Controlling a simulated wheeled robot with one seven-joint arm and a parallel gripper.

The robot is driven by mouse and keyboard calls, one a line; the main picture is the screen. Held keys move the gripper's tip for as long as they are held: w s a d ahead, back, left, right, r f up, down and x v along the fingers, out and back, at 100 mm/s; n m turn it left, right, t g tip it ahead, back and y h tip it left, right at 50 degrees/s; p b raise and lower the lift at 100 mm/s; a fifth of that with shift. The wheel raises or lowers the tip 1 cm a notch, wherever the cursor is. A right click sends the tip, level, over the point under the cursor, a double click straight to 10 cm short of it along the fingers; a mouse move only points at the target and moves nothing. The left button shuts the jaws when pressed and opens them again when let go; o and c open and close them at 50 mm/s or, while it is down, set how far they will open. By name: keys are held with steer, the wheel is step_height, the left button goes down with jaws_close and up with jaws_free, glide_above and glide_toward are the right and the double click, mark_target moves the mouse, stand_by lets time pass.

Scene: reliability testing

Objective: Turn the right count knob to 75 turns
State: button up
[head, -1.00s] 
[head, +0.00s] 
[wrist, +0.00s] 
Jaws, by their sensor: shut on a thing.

_ _ _

■ Given exercise ■
Go through the listing and print each line exactly as it appears.

■ Answer ■
Controlling a simulated wheeled robot with one seven-joint arm and a parallel gripper.

The robot is driven by mouse and keyboard calls, one a line; the main picture is the screen. Held keys move the gripper's tip for as long as they are held: w s a d ahead, back, left, right, r f up, down and x v along the fingers, out and back, at 100 mm/s; n m turn it left, right, t g tip it ahead, back and y h tip it left, right at 50 degrees/s; p b raise and lower the lift at 100 mm/s; a fifth of that with shift. The wheel raises or lowers the tip 1 cm a notch, wherever the cursor is. A right click sends the tip, level, over the point under the cursor, a double click straight to 10 cm short of it along the fingers; a mouse move only points at the target and moves nothing. The left button shuts the jaws when pressed and opens them again when let go; o and c open and close them at 50 mm/s or, while it is down, set how far they will open. By name: keys are held with steer, the wheel is step_height, the left button goes down with jaws_close and up with jaws_free, glide_above and glide_toward are the right and the double click, mark_target moves the mouse, stand_by lets time pass.

Scene: reliability testing

Objective: Turn the right count knob to 75 turns
State: button up
[head, -1.00s] 
[head, +0.00s] 
[wrist, +0.00s] 
Jaws, by their sensor: shut on a thing.

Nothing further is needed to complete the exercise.